**WHAT THE TASK ASKS**
Filter the data for lines with the word "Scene", then copy every line so identified.

**PROVIDED DATA**
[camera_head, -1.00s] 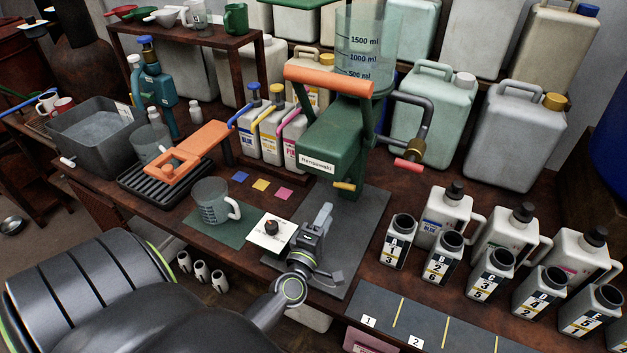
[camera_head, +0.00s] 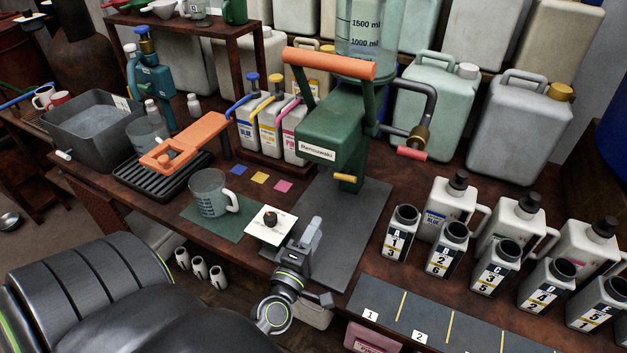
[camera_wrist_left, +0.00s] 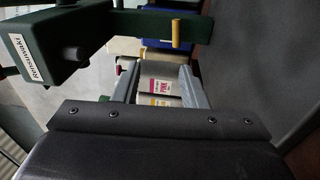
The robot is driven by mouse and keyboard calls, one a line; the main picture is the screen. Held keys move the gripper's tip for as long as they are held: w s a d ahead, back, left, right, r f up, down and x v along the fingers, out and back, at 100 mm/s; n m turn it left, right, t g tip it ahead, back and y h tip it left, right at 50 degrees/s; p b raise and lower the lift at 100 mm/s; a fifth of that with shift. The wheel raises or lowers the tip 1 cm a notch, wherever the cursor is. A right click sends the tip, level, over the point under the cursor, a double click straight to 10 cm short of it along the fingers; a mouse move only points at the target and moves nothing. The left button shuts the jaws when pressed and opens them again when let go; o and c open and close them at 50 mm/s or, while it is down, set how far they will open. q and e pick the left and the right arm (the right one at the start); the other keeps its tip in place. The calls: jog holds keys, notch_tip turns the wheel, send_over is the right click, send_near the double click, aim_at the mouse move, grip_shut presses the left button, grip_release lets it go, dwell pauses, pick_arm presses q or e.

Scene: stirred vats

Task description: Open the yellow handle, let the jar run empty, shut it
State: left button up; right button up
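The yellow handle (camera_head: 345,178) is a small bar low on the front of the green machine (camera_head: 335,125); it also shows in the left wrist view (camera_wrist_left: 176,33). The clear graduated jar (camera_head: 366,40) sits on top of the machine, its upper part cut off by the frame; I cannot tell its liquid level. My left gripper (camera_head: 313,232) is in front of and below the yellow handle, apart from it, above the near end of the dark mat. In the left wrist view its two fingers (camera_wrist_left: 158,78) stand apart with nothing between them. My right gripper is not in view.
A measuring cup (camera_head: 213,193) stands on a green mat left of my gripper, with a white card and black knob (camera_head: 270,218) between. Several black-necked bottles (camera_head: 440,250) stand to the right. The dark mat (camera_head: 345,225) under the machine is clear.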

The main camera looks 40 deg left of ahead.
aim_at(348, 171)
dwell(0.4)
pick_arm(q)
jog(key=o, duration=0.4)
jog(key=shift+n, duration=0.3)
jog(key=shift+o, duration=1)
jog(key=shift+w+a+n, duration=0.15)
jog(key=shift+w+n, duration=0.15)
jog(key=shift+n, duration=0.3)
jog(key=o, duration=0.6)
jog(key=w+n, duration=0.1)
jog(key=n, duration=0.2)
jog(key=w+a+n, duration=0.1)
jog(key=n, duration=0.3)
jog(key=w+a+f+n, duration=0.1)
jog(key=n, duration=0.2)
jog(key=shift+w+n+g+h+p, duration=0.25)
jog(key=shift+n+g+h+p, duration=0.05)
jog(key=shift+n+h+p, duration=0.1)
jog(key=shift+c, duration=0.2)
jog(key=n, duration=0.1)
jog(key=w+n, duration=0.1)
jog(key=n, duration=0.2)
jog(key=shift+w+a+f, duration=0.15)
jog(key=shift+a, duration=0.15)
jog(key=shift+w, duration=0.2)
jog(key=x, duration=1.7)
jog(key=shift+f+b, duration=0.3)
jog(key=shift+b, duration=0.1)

---

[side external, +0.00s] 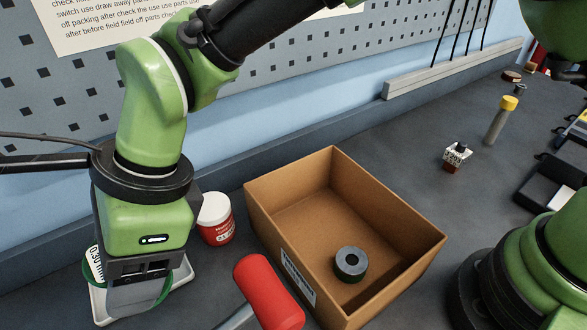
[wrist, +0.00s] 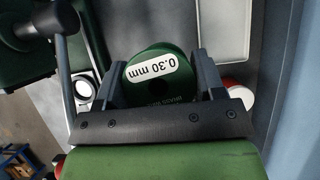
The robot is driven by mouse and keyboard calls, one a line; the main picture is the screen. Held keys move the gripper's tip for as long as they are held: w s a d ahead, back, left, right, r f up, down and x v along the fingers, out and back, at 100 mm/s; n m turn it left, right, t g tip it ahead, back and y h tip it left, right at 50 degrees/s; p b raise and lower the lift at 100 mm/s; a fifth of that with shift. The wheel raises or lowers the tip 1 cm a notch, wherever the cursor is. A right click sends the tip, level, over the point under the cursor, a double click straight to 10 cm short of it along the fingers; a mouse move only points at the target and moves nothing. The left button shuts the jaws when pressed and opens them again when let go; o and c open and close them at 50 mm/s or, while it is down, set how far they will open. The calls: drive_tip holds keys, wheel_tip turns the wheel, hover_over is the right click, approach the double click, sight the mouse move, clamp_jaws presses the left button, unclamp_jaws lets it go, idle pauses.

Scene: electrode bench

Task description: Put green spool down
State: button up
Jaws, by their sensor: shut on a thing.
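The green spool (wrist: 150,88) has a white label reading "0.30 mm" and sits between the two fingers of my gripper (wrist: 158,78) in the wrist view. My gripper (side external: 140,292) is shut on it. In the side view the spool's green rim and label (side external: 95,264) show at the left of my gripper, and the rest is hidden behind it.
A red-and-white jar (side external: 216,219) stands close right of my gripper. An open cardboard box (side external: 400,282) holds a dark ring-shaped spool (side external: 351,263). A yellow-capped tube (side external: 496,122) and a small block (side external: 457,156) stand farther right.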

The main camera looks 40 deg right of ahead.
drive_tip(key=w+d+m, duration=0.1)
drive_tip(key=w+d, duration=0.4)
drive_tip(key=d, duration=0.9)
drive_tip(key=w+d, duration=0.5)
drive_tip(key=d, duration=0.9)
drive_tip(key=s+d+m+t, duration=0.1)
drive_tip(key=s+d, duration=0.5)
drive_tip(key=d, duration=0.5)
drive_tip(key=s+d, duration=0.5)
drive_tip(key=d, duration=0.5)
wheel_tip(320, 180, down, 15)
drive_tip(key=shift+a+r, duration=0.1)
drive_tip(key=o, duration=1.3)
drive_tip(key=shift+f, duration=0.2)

--

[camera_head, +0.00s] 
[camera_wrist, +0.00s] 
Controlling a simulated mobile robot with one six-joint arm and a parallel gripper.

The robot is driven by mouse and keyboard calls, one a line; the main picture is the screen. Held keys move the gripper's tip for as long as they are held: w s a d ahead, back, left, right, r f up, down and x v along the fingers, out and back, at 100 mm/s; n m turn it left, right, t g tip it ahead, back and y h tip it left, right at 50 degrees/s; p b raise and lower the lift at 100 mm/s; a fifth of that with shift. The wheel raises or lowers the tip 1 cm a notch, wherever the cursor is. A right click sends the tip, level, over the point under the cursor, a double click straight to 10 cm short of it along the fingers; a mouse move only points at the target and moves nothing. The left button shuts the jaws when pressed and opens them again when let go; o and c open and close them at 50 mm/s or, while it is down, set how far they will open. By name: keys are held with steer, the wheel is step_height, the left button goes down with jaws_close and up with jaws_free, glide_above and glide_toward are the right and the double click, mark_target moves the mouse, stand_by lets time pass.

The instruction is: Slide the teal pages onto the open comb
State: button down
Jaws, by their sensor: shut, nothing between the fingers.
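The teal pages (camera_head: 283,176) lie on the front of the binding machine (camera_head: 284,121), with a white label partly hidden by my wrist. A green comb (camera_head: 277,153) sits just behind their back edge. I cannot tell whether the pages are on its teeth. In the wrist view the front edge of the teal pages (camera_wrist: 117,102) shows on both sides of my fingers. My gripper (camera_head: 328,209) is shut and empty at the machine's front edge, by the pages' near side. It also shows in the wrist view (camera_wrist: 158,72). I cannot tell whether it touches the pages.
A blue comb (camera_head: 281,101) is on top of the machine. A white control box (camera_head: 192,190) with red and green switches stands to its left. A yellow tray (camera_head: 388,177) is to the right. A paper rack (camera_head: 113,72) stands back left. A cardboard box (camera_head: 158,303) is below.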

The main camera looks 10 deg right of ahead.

**SOLUTION TO THE PROBLEM**
Scene: stirred vats
Scene: electrode bench

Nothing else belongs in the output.